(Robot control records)

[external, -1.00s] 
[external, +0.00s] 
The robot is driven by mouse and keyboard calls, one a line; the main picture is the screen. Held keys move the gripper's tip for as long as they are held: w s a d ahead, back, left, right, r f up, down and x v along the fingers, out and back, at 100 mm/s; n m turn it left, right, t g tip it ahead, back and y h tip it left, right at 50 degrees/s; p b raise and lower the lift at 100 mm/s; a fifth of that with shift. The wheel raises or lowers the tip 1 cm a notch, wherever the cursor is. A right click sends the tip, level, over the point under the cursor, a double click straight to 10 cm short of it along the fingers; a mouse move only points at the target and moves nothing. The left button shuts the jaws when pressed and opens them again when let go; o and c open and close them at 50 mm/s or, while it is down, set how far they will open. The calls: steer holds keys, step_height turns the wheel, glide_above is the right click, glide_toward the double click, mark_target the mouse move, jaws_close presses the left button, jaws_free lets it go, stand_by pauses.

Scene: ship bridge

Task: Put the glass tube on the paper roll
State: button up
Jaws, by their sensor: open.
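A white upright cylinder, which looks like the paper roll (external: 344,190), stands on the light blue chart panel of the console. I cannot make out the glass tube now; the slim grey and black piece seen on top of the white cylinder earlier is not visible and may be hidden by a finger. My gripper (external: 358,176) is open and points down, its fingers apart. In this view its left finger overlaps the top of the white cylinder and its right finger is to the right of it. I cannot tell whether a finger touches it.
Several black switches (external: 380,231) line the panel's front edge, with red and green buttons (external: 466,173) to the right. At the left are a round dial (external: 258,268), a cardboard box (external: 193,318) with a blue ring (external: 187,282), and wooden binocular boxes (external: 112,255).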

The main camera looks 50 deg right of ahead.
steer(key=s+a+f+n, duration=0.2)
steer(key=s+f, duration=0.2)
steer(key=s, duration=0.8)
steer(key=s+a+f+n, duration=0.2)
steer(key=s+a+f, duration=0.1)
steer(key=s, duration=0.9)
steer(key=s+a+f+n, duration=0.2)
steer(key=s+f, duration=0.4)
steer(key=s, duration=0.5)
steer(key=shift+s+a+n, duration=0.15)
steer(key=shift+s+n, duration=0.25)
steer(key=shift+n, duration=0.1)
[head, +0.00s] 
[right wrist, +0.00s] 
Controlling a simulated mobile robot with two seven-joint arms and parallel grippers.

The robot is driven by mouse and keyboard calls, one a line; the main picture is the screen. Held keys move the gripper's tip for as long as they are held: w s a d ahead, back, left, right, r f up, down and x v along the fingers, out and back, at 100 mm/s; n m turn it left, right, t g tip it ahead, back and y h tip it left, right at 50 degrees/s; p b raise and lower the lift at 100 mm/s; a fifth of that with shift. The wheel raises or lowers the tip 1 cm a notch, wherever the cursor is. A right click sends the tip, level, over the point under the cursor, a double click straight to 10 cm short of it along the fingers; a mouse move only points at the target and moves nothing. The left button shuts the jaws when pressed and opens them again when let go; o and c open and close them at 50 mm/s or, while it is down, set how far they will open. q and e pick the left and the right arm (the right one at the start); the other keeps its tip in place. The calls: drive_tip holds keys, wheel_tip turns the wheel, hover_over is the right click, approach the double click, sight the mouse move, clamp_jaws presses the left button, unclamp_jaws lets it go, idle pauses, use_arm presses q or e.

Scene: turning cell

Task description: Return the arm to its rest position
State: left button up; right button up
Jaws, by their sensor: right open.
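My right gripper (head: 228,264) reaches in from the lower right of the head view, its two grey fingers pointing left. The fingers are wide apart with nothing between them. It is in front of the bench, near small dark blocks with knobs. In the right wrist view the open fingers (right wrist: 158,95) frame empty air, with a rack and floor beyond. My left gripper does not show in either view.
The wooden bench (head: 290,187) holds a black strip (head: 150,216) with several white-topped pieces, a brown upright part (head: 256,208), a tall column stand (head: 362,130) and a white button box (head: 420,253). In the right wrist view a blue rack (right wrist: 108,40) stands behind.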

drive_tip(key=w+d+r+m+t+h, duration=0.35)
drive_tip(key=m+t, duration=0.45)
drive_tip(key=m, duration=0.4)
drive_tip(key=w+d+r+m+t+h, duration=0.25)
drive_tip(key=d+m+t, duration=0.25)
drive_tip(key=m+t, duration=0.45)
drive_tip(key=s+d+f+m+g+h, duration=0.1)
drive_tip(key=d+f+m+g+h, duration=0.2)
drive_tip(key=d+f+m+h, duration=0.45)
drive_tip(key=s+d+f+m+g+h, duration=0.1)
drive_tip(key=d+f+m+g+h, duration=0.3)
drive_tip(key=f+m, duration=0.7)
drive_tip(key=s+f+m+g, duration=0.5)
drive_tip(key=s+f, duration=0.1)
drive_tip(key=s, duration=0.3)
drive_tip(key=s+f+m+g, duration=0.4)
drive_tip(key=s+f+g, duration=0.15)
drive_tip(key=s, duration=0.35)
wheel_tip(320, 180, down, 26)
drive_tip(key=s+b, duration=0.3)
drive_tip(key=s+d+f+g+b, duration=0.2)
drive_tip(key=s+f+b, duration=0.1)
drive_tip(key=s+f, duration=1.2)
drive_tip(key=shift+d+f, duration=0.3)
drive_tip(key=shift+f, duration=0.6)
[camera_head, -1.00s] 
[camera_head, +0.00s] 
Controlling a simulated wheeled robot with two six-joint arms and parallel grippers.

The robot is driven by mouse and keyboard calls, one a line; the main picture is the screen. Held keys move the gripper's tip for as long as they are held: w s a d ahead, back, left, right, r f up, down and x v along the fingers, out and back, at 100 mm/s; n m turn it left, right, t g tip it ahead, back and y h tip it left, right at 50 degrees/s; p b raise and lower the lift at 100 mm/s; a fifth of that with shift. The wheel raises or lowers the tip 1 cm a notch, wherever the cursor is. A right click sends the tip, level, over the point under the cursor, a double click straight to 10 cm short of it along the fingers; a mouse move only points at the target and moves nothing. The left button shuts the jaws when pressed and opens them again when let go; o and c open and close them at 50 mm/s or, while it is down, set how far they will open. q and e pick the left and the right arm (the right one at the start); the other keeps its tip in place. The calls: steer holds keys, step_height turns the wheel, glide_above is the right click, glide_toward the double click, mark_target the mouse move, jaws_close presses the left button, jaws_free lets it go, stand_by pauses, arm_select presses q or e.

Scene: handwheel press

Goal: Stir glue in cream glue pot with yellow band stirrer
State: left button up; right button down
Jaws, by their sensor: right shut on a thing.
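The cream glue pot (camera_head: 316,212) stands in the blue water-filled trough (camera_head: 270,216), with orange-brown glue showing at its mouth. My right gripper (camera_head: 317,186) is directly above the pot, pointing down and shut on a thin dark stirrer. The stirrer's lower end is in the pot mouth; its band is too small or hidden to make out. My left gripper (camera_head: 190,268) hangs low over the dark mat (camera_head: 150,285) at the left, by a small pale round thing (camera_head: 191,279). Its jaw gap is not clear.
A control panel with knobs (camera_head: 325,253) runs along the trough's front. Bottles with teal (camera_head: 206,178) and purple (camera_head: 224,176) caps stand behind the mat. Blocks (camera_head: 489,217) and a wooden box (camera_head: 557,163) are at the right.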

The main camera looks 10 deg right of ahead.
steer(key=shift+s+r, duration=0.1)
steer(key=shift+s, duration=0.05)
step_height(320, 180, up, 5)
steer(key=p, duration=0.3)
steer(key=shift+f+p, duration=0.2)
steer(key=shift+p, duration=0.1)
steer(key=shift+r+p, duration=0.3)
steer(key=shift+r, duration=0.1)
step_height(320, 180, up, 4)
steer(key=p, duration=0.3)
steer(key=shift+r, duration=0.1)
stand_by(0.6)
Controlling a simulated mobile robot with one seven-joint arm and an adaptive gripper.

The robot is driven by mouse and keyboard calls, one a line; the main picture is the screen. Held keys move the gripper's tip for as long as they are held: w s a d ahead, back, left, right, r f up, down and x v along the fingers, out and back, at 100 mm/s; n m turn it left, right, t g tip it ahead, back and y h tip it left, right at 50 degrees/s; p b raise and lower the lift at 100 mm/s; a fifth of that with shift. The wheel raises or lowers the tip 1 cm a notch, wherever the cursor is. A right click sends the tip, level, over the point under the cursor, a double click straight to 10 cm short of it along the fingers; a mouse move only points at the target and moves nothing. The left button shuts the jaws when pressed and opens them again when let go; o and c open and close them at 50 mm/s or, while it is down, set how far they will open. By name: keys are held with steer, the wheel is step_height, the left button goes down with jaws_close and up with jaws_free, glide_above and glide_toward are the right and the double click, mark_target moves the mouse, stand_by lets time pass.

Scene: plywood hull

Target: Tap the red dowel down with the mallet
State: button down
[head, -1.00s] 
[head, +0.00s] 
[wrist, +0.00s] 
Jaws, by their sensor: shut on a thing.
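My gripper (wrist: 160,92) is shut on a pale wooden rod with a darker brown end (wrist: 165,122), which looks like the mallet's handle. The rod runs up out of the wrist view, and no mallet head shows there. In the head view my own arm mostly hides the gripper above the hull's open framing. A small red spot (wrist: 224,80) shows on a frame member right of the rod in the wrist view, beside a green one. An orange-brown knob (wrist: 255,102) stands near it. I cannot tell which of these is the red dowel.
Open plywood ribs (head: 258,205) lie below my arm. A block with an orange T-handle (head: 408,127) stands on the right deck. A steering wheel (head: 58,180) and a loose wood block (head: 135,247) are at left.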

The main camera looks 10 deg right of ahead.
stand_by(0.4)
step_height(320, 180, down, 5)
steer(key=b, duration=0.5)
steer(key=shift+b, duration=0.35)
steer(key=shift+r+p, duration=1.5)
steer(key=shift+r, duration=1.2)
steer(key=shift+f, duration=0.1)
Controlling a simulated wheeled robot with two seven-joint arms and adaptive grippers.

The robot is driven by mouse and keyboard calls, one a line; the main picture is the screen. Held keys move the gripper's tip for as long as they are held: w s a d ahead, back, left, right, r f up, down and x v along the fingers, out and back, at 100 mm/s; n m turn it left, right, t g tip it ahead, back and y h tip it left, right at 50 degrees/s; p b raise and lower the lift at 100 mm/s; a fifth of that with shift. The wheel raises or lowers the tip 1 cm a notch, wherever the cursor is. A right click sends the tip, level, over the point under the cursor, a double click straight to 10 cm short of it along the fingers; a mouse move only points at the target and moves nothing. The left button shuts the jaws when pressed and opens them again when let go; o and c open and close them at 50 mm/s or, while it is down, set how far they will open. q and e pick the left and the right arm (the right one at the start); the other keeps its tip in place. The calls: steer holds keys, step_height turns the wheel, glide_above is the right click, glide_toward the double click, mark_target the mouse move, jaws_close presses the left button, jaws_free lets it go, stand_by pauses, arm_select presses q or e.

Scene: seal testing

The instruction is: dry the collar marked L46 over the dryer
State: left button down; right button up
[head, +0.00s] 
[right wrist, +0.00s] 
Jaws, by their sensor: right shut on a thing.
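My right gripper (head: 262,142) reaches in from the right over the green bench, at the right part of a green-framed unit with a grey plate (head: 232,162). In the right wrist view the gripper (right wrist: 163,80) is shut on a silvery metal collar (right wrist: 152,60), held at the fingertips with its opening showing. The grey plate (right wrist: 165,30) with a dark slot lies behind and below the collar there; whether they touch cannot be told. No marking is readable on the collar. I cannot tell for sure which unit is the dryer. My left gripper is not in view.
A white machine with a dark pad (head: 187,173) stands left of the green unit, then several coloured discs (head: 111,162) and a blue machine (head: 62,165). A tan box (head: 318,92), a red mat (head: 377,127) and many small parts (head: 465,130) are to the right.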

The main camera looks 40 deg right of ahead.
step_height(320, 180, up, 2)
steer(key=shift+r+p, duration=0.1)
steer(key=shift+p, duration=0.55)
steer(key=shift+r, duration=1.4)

WHAT IS REQUIRED: Return each line among the entries that holds the word "mobile".

WRITTEN RESPONSE:
Controlling a simulated mobile robot with two seven-joint arms and parallel grippers.
Controlling a simulated mobile robot with one seven-joint arm and an adaptive gripper.

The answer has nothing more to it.